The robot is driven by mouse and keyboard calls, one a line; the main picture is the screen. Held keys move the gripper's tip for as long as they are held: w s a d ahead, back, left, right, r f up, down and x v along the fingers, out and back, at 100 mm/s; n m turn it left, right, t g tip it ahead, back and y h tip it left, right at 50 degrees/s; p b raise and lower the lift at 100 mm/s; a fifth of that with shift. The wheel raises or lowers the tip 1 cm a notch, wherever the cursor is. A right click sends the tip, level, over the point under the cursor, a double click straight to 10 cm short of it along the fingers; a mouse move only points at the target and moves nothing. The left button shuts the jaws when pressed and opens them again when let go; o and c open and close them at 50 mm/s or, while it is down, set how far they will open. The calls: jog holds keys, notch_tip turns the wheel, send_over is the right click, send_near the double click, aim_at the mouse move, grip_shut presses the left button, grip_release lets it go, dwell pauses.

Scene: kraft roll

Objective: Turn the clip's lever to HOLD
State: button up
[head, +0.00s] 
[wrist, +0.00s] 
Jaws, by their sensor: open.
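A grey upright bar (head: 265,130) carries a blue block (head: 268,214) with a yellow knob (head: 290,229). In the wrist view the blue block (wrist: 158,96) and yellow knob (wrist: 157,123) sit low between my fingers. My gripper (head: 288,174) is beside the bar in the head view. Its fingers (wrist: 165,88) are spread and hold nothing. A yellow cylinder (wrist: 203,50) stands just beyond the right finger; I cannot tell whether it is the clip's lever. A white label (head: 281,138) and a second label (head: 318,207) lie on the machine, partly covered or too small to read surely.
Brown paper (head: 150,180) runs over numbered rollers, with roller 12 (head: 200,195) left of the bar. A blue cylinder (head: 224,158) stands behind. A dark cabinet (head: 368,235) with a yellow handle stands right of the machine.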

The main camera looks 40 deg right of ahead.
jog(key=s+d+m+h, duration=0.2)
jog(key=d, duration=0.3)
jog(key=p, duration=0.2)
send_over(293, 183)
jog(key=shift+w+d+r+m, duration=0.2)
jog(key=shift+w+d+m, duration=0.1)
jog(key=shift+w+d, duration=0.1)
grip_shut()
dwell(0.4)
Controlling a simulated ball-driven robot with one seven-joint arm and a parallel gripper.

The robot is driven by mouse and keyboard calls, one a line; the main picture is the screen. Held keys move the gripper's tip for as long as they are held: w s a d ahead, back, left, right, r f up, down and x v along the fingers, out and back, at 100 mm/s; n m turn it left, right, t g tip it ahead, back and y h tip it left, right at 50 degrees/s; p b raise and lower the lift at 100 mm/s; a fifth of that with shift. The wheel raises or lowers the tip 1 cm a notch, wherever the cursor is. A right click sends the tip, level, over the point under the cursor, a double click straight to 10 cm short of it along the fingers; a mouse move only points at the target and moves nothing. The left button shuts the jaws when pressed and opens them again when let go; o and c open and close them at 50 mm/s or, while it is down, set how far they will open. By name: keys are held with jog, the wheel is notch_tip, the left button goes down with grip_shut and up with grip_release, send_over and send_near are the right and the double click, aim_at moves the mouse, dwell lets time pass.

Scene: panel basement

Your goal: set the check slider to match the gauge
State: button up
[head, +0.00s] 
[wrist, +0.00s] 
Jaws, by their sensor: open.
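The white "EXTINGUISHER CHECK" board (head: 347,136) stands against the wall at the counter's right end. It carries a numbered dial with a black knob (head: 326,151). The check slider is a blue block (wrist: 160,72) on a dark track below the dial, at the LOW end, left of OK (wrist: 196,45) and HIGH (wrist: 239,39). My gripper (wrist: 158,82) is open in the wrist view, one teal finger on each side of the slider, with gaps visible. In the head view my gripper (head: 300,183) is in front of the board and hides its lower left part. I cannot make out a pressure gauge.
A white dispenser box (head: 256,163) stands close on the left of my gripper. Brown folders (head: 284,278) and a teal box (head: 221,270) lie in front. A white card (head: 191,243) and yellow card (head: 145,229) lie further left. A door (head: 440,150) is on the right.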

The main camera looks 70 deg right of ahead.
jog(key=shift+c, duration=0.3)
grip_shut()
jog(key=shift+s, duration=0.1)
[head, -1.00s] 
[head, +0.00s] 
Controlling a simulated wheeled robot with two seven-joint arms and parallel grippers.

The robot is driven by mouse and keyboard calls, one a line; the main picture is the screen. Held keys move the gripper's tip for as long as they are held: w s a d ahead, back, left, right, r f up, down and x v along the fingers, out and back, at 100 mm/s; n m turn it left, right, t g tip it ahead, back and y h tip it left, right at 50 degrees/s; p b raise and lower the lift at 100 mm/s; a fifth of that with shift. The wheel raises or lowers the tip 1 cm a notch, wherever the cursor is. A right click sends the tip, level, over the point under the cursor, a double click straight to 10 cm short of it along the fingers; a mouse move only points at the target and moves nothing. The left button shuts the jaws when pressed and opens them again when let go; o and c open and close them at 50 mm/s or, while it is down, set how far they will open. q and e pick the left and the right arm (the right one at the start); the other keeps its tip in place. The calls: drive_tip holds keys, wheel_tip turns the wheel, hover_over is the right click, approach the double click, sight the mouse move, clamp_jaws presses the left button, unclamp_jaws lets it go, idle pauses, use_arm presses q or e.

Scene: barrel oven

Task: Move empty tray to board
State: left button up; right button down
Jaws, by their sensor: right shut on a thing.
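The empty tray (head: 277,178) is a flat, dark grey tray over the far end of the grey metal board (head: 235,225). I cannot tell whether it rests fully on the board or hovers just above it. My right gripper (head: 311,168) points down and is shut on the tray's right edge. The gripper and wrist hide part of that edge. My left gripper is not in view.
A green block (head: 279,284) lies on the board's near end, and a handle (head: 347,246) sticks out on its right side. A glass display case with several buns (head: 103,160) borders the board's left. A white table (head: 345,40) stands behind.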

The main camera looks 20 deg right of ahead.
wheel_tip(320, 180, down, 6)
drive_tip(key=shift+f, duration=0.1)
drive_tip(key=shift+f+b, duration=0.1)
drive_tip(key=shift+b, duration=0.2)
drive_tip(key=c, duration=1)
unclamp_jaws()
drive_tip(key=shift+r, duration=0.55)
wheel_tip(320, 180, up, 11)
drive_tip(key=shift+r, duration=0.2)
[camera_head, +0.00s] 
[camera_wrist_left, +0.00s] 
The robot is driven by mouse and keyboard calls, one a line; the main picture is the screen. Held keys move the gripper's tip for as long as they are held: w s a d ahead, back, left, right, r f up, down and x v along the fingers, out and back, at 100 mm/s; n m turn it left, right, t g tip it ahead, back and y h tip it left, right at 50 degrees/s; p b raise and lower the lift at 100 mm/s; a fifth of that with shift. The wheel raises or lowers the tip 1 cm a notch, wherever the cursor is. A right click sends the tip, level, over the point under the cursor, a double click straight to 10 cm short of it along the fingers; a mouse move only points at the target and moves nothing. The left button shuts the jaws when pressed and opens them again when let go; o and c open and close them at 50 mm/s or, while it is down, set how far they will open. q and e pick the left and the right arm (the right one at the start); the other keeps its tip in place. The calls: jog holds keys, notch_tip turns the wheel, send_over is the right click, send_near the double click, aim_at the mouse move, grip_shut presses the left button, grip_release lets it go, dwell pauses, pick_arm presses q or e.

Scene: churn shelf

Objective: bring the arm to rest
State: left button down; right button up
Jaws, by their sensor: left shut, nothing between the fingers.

——

BRIEF = Please set down all the data word for word.

RESULT FOR THIS TASK =
The robot is driven by mouse and keyboard calls, one a line; the main picture is the screen. Held keys move the gripper's tip for as long as they are held: w s a d ahead, back, left, right, r f up, down and x v along the fingers, out and back, at 100 mm/s; n m turn it left, right, t g tip it ahead, back and y h tip it left, right at 50 degrees/s; p b raise and lower the lift at 100 mm/s; a fifth of that with shift. The wheel raises or lowers the tip 1 cm a notch, wherever the cursor is. A right click sends the tip, level, over the point under the cursor, a double click straight to 10 cm short of it along the fingers; a mouse move only points at the target and moves nothing. The left button shuts the jaws when pressed and opens them again when let go; o and c open and close them at 50 mm/s or, while it is down, set how far they will open. The calls: jog holds keys, notch_tip turns the wheel, send_over is the right click, send_near the double click, aim_at the mouse move, grip_shut presses the left button, grip_release lets it go, dwell pauses.

Scene: kraft roll

Objective: Turn the clip's lever to HOLD
State: button up
[head, +0.00s] 
[wrist, +0.00s] 
Jaws, by their sensor: open.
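A grey upright bar (head: 265,130) carries a blue block (head: 268,214) with a yellow knob (head: 290,229). In the wrist view the blue block (wrist: 158,96) and yellow knob (wrist: 157,123) sit low between my fingers. My gripper (head: 288,174) is beside the bar in the head view. Its fingers (wrist: 165,88) are spread and hold nothing. A yellow cylinder (wrist: 203,50) stands just beyond the right finger; I cannot tell whether it is the clip's lever. A white label (head: 281,138) and a second label (head: 318,207) lie on the machine, partly covered or too small to read surely.
Brown paper (head: 150,180) runs over numbered rollers, with roller 12 (head: 200,195) left of the bar. A blue cylinder (head: 224,158) stands behind. A dark cabinet (head: 368,235) with a yellow handle stands right of the machine.

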The main camera looks 40 deg right of ahead.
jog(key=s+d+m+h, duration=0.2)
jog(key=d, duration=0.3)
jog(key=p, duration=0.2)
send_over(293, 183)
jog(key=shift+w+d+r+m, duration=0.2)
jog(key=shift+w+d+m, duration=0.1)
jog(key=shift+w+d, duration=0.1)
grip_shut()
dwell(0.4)
Controlling a simulated ball-driven robot with one seven-joint arm and a parallel gripper.

The robot is driven by mouse and keyboard calls, one a line; the main picture is the screen. Held keys move the gripper's tip for as long as they are held: w s a d ahead, back, left, right, r f up, down and x v along the fingers, out and back, at 100 mm/s; n m turn it left, right, t g tip it ahead, back and y h tip it left, right at 50 degrees/s; p b raise and lower the lift at 100 mm/s; a fifth of that with shift. The wheel raises or lowers the tip 1 cm a notch, wherever the cursor is. A right click sends the tip, level, over the point under the cursor, a double click straight to 10 cm short of it along the fingers; a mouse move only points at the target and moves nothing. The left button shuts the jaws when pressed and opens them again when let go; o and c open and close them at 50 mm/s or, while it is down, set how far they will open. By name: keys are held with jog, the wheel is notch_tip, the left button goes down with grip_shut and up with grip_release, send_over and send_near are the right and the double click, aim_at moves the mouse, dwell lets time pass.

Scene: panel basement

Your goal: set the check slider to match the gauge
State: button up
[head, +0.00s] 
[wrist, +0.00s] 
Jaws, by their sensor: open.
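The white "EXTINGUISHER CHECK" board (head: 347,136) stands against the wall at the counter's right end. It carries a numbered dial with a black knob (head: 326,151). The check slider is a blue block (wrist: 160,72) on a dark track below the dial, at the LOW end, left of OK (wrist: 196,45) and HIGH (wrist: 239,39). My gripper (wrist: 158,82) is open in the wrist view, one teal finger on each side of the slider, with gaps visible. In the head view my gripper (head: 300,183) is in front of the board and hides its lower left part. I cannot make out a pressure gauge.
A white dispenser box (head: 256,163) stands close on the left of my gripper. Brown folders (head: 284,278) and a teal box (head: 221,270) lie in front. A white card (head: 191,243) and yellow card (head: 145,229) lie further left. A door (head: 440,150) is on the right.

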The main camera looks 70 deg right of ahead.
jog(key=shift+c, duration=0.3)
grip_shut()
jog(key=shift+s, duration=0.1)
[head, -1.00s] 
[head, +0.00s] 
Controlling a simulated wheeled robot with two seven-joint arms and parallel grippers.

The robot is driven by mouse and keyboard calls, one a line; the main picture is the screen. Held keys move the gripper's tip for as long as they are held: w s a d ahead, back, left, right, r f up, down and x v along the fingers, out and back, at 100 mm/s; n m turn it left, right, t g tip it ahead, back and y h tip it left, right at 50 degrees/s; p b raise and lower the lift at 100 mm/s; a fifth of that with shift. The wheel raises or lowers the tip 1 cm a notch, wherever the cursor is. A right click sends the tip, level, over the point under the cursor, a double click straight to 10 cm short of it along the fingers; a mouse move only points at the target and moves nothing. The left button shuts the jaws when pressed and opens them again when let go; o and c open and close them at 50 mm/s or, while it is down, set how far they will open. q and e pick the left and the right arm (the right one at the start); the other keeps its tip in place. The calls: drive_tip holds keys, wheel_tip turns the wheel, hover_over is the right click, approach the double click, sight the mouse move, clamp_jaws presses the left button, unclamp_jaws lets it go, idle pauses, use_arm presses q or e.

Scene: barrel oven

Task: Move empty tray to board
State: left button up; right button down
Jaws, by their sensor: right shut on a thing.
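The empty tray (head: 277,178) is a flat, dark grey tray over the far end of the grey metal board (head: 235,225). I cannot tell whether it rests fully on the board or hovers just above it. My right gripper (head: 311,168) points down and is shut on the tray's right edge. The gripper and wrist hide part of that edge. My left gripper is not in view.
A green block (head: 279,284) lies on the board's near end, and a handle (head: 347,246) sticks out on its right side. A glass display case with several buns (head: 103,160) borders the board's left. A white table (head: 345,40) stands behind.

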The main camera looks 20 deg right of ahead.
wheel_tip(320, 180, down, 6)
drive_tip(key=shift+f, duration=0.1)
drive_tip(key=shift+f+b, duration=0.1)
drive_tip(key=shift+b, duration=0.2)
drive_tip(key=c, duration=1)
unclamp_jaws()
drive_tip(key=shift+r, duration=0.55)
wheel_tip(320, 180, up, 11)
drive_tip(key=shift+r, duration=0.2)
[camera_head, +0.00s] 
[camera_wrist_left, +0.00s] 
The robot is driven by mouse and keyboard calls, one a line; the main picture is the screen. Held keys move the gripper's tip for as long as they are held: w s a d ahead, back, left, right, r f up, down and x v along the fingers, out and back, at 100 mm/s; n m turn it left, right, t g tip it ahead, back and y h tip it left, right at 50 degrees/s; p b raise and lower the lift at 100 mm/s; a fifth of that with shift. The wheel raises or lowers the tip 1 cm a notch, wherever the cursor is. A right click sends the tip, level, over the point under the cursor, a double click straight to 10 cm short of it along the fingers; a mouse move only points at the target and moves nothing. The left button shuts the jaws when pressed and opens them again when let go; o and c open and close them at 50 mm/s or, while it is down, set how far they will open. q and e pick the left and the right arm (the right one at the start); the other keeps its tip in place. The calls: jog holds keys, notch_tip turns the wheel, send_over is the right click, send_near the double click, aim_at the mouse move, grip_shut presses the left button, grip_release lets it go, dwell pauses, pick_arm presses q or e.

Scene: churn shelf

Objective: bring the arm to rest
State: left button down; right button up
Jaws, by their sensor: left shut, nothing between the fingers.

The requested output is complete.